# Aim
Each line containing the word "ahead" needs to be copied.

......

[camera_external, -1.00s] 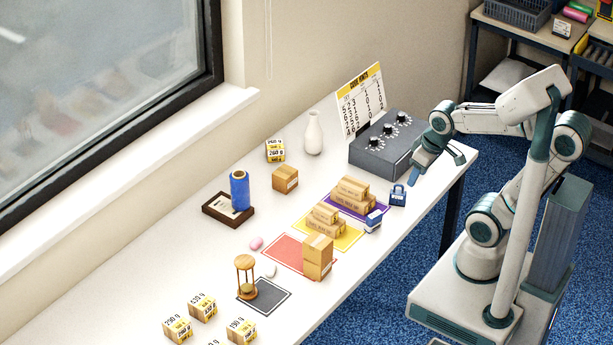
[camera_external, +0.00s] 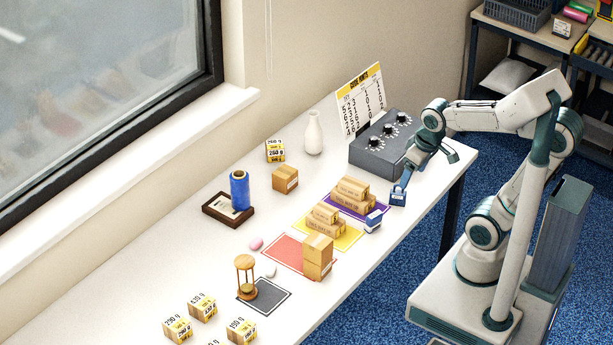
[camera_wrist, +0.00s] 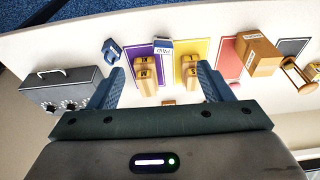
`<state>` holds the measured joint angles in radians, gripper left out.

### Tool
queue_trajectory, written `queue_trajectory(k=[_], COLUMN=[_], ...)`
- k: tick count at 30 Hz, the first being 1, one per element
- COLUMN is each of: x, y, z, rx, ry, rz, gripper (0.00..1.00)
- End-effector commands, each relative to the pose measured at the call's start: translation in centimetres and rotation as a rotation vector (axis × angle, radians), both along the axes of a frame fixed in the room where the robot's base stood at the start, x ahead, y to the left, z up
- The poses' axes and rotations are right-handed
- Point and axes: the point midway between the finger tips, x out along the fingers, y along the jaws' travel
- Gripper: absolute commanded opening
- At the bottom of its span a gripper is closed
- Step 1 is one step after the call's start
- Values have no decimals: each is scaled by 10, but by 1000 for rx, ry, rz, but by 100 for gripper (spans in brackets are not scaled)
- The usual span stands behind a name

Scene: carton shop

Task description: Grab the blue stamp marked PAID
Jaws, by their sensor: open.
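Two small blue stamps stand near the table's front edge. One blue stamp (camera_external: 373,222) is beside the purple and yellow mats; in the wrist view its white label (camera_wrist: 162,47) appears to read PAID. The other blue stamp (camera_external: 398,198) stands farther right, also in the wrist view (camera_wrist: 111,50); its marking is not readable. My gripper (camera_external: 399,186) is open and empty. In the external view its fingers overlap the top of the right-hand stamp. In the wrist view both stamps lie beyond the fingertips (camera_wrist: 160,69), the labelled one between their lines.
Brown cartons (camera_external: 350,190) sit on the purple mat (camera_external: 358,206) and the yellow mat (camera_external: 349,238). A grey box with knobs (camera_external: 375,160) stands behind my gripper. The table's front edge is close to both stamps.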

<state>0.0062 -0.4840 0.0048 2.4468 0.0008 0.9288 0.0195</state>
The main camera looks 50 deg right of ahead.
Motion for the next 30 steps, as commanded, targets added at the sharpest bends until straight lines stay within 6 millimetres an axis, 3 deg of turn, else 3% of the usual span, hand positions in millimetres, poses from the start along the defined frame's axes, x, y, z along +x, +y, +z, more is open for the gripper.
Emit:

......

# Response below
- End-effector commands, each relative to the pose measured at the call's start: translation in centimetres and rotation as a rotation vector (axis × angle, radians), both along the axes of a frame fixed in the room where the robot's base stood at the start, x ahead, y to the left, z up
The main camera looks 50 deg right of ahead.

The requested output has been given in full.